> [DO THIS] Extract word for word the lines of the listing from its start to the line holding "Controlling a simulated", both ends kept; pictures are not part of the copy.
** BEGIN **
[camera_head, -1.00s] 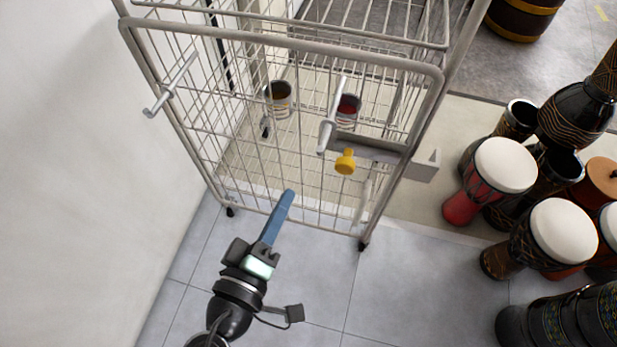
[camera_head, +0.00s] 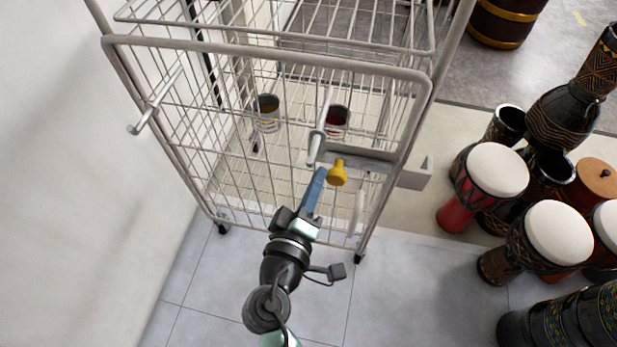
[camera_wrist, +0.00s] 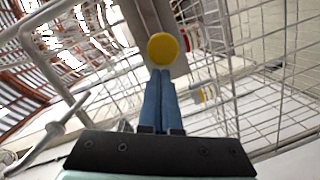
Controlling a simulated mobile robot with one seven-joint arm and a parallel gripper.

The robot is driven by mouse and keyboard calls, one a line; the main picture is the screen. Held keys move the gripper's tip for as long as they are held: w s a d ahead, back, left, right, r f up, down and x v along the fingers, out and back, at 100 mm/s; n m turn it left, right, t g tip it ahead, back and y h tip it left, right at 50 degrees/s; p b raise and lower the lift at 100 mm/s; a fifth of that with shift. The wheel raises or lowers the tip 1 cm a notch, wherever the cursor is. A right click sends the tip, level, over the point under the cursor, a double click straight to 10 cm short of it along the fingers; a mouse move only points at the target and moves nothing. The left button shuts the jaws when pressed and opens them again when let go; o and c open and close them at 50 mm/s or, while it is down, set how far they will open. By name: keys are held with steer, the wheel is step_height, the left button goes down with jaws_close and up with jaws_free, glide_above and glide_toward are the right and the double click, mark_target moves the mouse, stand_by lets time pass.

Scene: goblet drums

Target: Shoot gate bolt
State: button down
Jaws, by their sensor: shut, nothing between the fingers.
** END **
> [SOLVED EXERCISE]
[camera_head, -1.00s] 
[camera_head, +0.00s] 
[camera_wrist, +0.00s] 
Controlling a simulated mobile robot with one seven-joint arm and a parallel gripper.

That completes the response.